▼▼▼
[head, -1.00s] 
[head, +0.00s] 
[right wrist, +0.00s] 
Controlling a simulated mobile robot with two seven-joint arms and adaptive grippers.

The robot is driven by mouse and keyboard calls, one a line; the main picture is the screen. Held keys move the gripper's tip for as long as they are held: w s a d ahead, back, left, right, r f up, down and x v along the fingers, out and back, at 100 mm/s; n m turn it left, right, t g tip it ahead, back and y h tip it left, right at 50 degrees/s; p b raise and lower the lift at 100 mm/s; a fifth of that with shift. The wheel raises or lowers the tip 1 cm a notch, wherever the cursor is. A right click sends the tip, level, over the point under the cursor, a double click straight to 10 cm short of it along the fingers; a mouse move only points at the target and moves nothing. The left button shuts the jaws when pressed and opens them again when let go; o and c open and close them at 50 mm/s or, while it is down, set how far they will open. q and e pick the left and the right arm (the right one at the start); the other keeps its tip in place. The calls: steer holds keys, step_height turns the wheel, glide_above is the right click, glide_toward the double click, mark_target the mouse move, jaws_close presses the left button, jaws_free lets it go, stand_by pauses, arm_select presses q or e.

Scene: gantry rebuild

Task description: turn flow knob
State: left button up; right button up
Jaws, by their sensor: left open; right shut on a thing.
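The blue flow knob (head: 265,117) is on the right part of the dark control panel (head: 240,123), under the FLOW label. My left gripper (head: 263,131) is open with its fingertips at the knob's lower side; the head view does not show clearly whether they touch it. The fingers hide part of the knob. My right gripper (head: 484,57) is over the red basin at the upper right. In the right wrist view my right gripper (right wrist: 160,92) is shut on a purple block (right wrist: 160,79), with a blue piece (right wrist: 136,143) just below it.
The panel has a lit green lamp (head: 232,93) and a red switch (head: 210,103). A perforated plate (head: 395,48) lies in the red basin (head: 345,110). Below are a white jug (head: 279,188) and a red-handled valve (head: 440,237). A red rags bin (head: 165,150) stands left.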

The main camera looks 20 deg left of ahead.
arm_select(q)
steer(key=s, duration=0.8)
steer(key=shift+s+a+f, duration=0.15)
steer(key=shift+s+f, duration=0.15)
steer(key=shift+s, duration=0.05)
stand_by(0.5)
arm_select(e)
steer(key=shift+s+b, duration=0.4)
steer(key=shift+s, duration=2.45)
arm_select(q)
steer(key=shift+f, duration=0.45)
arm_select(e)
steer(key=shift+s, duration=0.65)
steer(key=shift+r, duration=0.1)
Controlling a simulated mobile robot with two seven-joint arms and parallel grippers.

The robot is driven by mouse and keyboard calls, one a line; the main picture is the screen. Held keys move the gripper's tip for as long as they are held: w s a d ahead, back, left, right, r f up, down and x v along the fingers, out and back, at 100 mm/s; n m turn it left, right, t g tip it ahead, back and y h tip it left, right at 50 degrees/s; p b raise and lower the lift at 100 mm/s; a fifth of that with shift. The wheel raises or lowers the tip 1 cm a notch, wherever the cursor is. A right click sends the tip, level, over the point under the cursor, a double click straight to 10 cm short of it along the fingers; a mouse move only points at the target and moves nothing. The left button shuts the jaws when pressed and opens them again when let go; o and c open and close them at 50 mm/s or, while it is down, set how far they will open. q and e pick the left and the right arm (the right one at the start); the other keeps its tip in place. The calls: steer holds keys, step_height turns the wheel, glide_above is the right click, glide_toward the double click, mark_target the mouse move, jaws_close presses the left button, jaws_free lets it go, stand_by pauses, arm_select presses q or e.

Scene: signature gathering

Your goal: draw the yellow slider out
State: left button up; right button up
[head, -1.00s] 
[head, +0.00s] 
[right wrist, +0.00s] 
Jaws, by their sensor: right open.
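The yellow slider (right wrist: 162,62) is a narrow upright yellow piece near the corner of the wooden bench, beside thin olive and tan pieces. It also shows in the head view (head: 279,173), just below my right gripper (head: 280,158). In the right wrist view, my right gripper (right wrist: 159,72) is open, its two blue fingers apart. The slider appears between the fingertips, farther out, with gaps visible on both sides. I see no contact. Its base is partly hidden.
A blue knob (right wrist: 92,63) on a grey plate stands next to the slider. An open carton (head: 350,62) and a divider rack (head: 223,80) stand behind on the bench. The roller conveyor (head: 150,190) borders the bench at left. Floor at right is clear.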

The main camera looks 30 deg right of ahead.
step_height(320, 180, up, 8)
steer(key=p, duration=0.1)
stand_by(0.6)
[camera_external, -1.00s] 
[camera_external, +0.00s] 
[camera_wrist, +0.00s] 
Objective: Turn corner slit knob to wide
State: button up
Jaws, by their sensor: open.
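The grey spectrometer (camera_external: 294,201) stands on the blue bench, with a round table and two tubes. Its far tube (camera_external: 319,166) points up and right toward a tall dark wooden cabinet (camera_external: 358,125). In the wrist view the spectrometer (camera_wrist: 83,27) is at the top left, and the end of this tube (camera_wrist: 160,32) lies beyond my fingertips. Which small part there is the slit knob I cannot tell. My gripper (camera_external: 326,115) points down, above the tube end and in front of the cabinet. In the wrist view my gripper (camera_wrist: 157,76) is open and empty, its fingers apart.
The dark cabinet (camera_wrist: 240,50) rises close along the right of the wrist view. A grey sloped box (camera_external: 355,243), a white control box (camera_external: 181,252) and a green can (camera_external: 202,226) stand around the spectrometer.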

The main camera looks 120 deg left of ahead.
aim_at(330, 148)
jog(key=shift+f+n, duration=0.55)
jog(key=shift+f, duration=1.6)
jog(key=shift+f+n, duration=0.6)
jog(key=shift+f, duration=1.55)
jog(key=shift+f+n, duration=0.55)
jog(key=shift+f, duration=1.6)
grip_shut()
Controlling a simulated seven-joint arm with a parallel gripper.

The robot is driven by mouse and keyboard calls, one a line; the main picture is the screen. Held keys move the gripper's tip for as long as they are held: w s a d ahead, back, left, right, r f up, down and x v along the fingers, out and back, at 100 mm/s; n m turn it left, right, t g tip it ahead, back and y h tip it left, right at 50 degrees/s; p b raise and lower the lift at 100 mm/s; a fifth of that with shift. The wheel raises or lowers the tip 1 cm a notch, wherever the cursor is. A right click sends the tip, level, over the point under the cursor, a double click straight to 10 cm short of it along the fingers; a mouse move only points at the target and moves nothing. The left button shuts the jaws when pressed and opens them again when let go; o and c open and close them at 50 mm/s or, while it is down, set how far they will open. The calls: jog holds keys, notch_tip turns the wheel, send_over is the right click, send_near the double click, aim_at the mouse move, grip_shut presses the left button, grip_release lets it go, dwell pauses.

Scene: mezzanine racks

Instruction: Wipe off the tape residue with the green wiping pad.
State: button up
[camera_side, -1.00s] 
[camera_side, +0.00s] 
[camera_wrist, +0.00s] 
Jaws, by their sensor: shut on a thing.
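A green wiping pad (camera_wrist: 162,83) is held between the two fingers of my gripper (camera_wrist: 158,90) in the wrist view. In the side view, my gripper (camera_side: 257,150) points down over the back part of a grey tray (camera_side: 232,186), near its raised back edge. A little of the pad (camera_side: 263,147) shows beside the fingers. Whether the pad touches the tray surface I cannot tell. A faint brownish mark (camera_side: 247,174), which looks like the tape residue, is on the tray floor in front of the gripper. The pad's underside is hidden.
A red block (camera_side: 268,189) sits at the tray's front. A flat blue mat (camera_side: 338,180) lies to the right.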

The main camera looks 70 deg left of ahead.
▲▲▲
Repeat back the data above, exact to the last character.

[head, -1.00s] 
[head, +0.00s] 
[right wrist, +0.00s] 
Controlling a simulated mobile robot with two seven-joint arms and adaptive grippers.

The robot is driven by mouse and keyboard calls, one a line; the main picture is the screen. Held keys move the gripper's tip for as long as they are held: w s a d ahead, back, left, right, r f up, down and x v along the fingers, out and back, at 100 mm/s; n m turn it left, right, t g tip it ahead, back and y h tip it left, right at 50 degrees/s; p b raise and lower the lift at 100 mm/s; a fifth of that with shift. The wheel raises or lowers the tip 1 cm a notch, wherever the cursor is. A right click sends the tip, level, over the point under the cursor, a double click straight to 10 cm short of it along the fingers; a mouse move only points at the target and moves nothing. The left button shuts the jaws when pressed and opens them again when let go; o and c open and close them at 50 mm/s or, while it is down, set how far they will open. q and e pick the left and the right arm (the right one at the start); the other keeps its tip in place. The calls: steer holds keys, step_height turns the wheel, glide_above is the right click, glide_toward the double click, mark_target the mouse move, jaws_close presses the left button, jaws_free lets it go, stand_by pauses, arm_select presses q or e.

Scene: gantry rebuild

Task description: turn flow knob
State: left button up; right button up
Jaws, by their sensor: left open; right shut on a thing.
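The blue flow knob (head: 265,117) is on the right part of the dark control panel (head: 240,123), under the FLOW label. My left gripper (head: 263,131) is open with its fingertips at the knob's lower side; the head view does not show clearly whether they touch it. The fingers hide part of the knob. My right gripper (head: 484,57) is over the red basin at the upper right. In the right wrist view my right gripper (right wrist: 160,92) is shut on a purple block (right wrist: 160,79), with a blue piece (right wrist: 136,143) just below it.
The panel has a lit green lamp (head: 232,93) and a red switch (head: 210,103). A perforated plate (head: 395,48) lies in the red basin (head: 345,110). Below are a white jug (head: 279,188) and a red-handled valve (head: 440,237). A red rags bin (head: 165,150) stands left.

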The main camera looks 20 deg left of ahead.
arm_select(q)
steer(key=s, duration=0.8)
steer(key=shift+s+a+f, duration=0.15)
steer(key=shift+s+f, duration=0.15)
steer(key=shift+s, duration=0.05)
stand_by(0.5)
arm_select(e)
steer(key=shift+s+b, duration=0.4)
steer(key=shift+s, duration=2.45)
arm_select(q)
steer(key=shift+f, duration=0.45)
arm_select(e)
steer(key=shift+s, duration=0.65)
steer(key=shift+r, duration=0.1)
Controlling a simulated mobile robot with two seven-joint arms and parallel grippers.

The robot is driven by mouse and keyboard calls, one a line; the main picture is the screen. Held keys move the gripper's tip for as long as they are held: w s a d ahead, back, left, right, r f up, down and x v along the fingers, out and back, at 100 mm/s; n m turn it left, right, t g tip it ahead, back and y h tip it left, right at 50 degrees/s; p b raise and lower the lift at 100 mm/s; a fifth of that with shift. The wheel raises or lowers the tip 1 cm a notch, wherever the cursor is. A right click sends the tip, level, over the point under the cursor, a double click straight to 10 cm short of it along the fingers; a mouse move only points at the target and moves nothing. The left button shuts the jaws when pressed and opens them again when let go; o and c open and close them at 50 mm/s or, while it is down, set how far they will open. q and e pick the left and the right arm (the right one at the start); the other keeps its tip in place. The calls: steer holds keys, step_height turns the wheel, glide_above is the right click, glide_toward the double click, mark_target the mouse move, jaws_close presses the left button, jaws_free lets it go, stand_by pauses, arm_select presses q or e.

Scene: signature gathering

Your goal: draw the yellow slider out
State: left button up; right button up
[head, -1.00s] 
[head, +0.00s] 
[right wrist, +0.00s] 
Jaws, by their sensor: right open.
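The yellow slider (right wrist: 162,62) is a narrow upright yellow piece near the corner of the wooden bench, beside thin olive and tan pieces. It also shows in the head view (head: 279,173), just below my right gripper (head: 280,158). In the right wrist view, my right gripper (right wrist: 159,72) is open, its two blue fingers apart. The slider appears between the fingertips, farther out, with gaps visible on both sides. I see no contact. Its base is partly hidden.
A blue knob (right wrist: 92,63) on a grey plate stands next to the slider. An open carton (head: 350,62) and a divider rack (head: 223,80) stand behind on the bench. The roller conveyor (head: 150,190) borders the bench at left. Floor at right is clear.

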The main camera looks 30 deg right of ahead.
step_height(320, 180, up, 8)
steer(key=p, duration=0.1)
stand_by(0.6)
[camera_external, -1.00s] 
[camera_external, +0.00s] 
[camera_wrist, +0.00s] 
Objective: Turn corner slit knob to wide
State: button up
Jaws, by their sensor: open.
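The grey spectrometer (camera_external: 294,201) stands on the blue bench, with a round table and two tubes. Its far tube (camera_external: 319,166) points up and right toward a tall dark wooden cabinet (camera_external: 358,125). In the wrist view the spectrometer (camera_wrist: 83,27) is at the top left, and the end of this tube (camera_wrist: 160,32) lies beyond my fingertips. Which small part there is the slit knob I cannot tell. My gripper (camera_external: 326,115) points down, above the tube end and in front of the cabinet. In the wrist view my gripper (camera_wrist: 157,76) is open and empty, its fingers apart.
The dark cabinet (camera_wrist: 240,50) rises close along the right of the wrist view. A grey sloped box (camera_external: 355,243), a white control box (camera_external: 181,252) and a green can (camera_external: 202,226) stand around the spectrometer.

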The main camera looks 120 deg left of ahead.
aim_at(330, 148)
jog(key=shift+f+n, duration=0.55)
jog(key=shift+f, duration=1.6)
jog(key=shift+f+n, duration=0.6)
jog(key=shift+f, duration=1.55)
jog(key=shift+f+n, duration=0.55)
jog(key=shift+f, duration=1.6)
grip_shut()
Controlling a simulated seven-joint arm with a parallel gripper.

The robot is driven by mouse and keyboard calls, one a line; the main picture is the screen. Held keys move the gripper's tip for as long as they are held: w s a d ahead, back, left, right, r f up, down and x v along the fingers, out and back, at 100 mm/s; n m turn it left, right, t g tip it ahead, back and y h tip it left, right at 50 degrees/s; p b raise and lower the lift at 100 mm/s; a fifth of that with shift. The wheel raises or lowers the tip 1 cm a notch, wherever the cursor is. A right click sends the tip, level, over the point under the cursor, a double click straight to 10 cm short of it along the fingers; a mouse move only points at the target and moves nothing. The left button shuts the jaws when pressed and opens them again when let go; o and c open and close them at 50 mm/s or, while it is down, set how far they will open. The calls: jog holds keys, notch_tip turns the wheel, send_over is the right click, send_near the double click, aim_at the mouse move, grip_shut presses the left button, grip_release lets it go, dwell pauses.

Scene: mezzanine racks

Instruction: Wipe off the tape residue with the green wiping pad.
State: button up
[camera_side, -1.00s] 
[camera_side, +0.00s] 
[camera_wrist, +0.00s] 
Jaws, by their sensor: shut on a thing.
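A green wiping pad (camera_wrist: 162,83) is held between the two fingers of my gripper (camera_wrist: 158,90) in the wrist view. In the side view, my gripper (camera_side: 257,150) points down over the back part of a grey tray (camera_side: 232,186), near its raised back edge. A little of the pad (camera_side: 263,147) shows beside the fingers. Whether the pad touches the tray surface I cannot tell. A faint brownish mark (camera_side: 247,174), which looks like the tape residue, is on the tray floor in front of the gripper. The pad's underside is hidden.
A red block (camera_side: 268,189) sits at the tray's front. A flat blue mat (camera_side: 338,180) lies to the right.

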The main camera looks 70 deg left of ahead.

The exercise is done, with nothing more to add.